Tele2, Sweden’s second largest telecoms company which also operates in the Baltic countries, has been delaying on striking deals with equipment suppliers.
“We have a global supply chain, so whoever you buy equipment from you will find components from China. Even if we buy equipment from Ericsson, which is our neighbour here, you will find Chinese hardware and parts in that equipment,” he told Reuters at Tele2’s Stockholm headquarters.
“We’re right now talking to all the vendors, but decisions are postponed.
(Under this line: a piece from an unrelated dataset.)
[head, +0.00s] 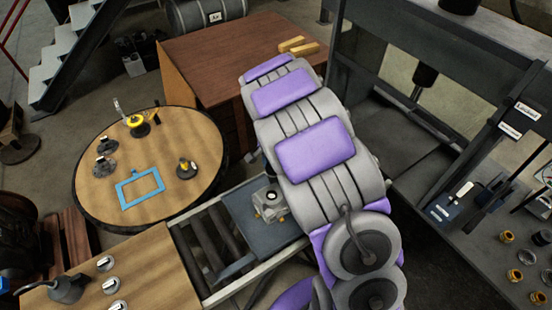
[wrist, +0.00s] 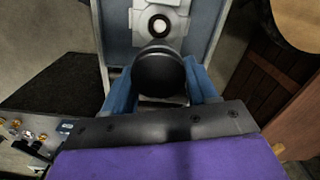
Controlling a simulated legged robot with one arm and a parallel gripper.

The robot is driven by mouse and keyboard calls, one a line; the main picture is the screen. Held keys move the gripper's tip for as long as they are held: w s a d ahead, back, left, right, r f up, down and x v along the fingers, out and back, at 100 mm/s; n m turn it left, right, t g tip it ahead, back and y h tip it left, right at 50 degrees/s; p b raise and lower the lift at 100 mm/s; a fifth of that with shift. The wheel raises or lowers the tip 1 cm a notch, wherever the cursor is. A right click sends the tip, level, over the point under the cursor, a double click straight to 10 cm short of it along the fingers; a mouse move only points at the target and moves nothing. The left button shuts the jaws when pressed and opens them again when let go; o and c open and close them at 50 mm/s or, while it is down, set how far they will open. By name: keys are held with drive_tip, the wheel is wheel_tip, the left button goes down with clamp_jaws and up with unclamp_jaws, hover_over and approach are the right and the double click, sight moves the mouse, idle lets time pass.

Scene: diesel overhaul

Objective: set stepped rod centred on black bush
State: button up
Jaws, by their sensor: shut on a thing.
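The stepped rod (wrist: 160,73) shows in the wrist view as a dark round end seen from above; its lower steps are hidden. My gripper (wrist: 162,92) has its blue fingers on either side of the rod and is shut on it. The black bush (wrist: 159,26) is a dark ring with a pale centre on a light grey housing, just above the rod in the wrist view. In the head view the black bush (head: 271,196) sits atop the housing on a grey plate. My arm hides the gripper and rod there. I cannot tell the rod's height above the bush.
The grey plate (head: 238,212) lies on a roller conveyor (head: 205,245). A round wooden table (head: 100,190) with a blue frame (head: 140,188) and several small tools stands left. A press frame (head: 400,130) and a dark bench (head: 475,270) with brass fittings stand right. A brown desk (head: 220,60) is behind.

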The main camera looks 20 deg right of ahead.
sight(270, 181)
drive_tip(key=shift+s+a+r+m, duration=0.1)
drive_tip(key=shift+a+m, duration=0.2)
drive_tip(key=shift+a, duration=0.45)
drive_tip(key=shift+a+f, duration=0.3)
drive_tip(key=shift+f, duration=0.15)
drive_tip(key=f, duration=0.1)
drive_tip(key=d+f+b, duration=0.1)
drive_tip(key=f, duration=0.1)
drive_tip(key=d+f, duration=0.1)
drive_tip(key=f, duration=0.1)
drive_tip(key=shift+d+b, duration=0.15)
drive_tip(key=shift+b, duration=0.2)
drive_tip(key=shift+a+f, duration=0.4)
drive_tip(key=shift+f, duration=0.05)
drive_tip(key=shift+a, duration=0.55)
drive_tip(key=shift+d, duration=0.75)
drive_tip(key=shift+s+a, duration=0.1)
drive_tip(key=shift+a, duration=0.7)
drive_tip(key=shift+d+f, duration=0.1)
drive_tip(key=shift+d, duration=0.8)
This is not only Huawei, this is all vendors.”
He also said he had no plans to stop selling Huawei handsets, as US trade sanctions had not led to any significant drop in sales or impact in demand.
5G roll-out has been billed as transformative for the telecoms industry, resulting in a 10-fold increase in data transfer capacity that would help enable self-driving car fleets and smart factories.
Nilsson said that consumers were likely to face higher prices if governments banned Huawei, limiting competition to Nordic suppliers Ericsson and Nokia.
“From our perspective, the main reason to do 5G right now is because it is a good way to build capacity, but we can continue building capacity in 4G. So 5G is not something we need to do right now,” he said in an interview before Sino-US tensions eased over the weekend.
“But … ultimately if we go down the more protectionist route here, consumers will have to pay price.”
In follow-up comments on Monday, Nilsson said his view was unaltered.
“We follow the events with great interest, but it’s too early to take any firm decisions based on it,” he said.
He expects a drawn-out 5G roll-out, with peak capital spending for his company of only about 3-3.5 billion Swedish crowns, largely in line with Tele2’s capital expenditure of 3 billion crown (US$323 million) last year, which included no 5G investment.
Tele2 is focused on turning itself into a cash generative company, growing revenues by improving consumer retention and bundling services together, and then keeping spending flat to allow it to make hefty payouts to shareholders.
Nilsson said possible options for future payouts were special dividends, increasing the regular dividend or share buy-backs.
He also reiterated Tele2’s medium-term outlook for low-single digit growth in end-user service revenue and mid-single digit growth of adjusted Ebitda.
The company has transformed its business to achieve its goals, in recent years exiting several regions and buying cable television firm Com Hem last year.
In February, it doubled its cost savings target from the ComHem deal to 900 million Swedish crowns.
Nilsson said he expected Tele2 to be able to deliver cost savings of “billions of Swedish crowns” on top of that target, by integrating Swedish operations under a common IT infrastructure and integrating the tech service teams.
“We’re still planning right now, but this could add billions of more kronas in savings long term,” he said.